Information supplied:
━━━━━━━━━━

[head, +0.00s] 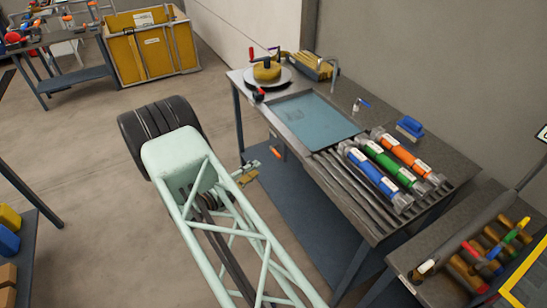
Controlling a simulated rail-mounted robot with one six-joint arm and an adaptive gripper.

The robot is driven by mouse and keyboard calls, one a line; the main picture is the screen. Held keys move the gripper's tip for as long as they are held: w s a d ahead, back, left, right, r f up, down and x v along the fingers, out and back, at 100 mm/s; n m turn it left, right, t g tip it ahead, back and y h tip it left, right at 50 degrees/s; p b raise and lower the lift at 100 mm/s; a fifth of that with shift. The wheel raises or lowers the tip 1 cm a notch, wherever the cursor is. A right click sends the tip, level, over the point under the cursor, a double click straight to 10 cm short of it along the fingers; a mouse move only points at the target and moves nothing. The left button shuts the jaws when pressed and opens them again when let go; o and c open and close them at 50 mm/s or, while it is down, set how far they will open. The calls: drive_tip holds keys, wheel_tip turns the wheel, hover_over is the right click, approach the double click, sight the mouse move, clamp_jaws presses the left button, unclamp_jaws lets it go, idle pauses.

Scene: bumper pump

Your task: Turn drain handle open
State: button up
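A steel workbench (349,158) has a shallow blue-grey basin (314,120) in its top. A small orange handle (276,152) shows under the basin's front edge and may be the drain handle. A small blue lever (362,103) on a fitting stands behind the basin. What seems to be my gripper (247,172) shows small beside my pale green arm, left of the orange handle and apart from it in the picture. My arm hides part of it, and its fingers are too small to read.
Blue, green and orange cylinders (387,168) lie on the bench's slatted right part. A round yellow part (267,71) with a red-tipped handle stands at the back left. A blue brush (410,128) lies near the wall. Open floor (90,150) lies left of my arm.

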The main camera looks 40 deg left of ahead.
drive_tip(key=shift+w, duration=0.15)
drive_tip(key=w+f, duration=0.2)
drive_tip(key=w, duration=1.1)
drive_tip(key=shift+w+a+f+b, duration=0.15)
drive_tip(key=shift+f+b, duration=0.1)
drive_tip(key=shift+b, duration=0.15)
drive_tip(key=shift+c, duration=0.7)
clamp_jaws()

━━━━━━━━━━

Brief: Only the number is required: the count of lines containing the word "robot".

Solution for this problem: 2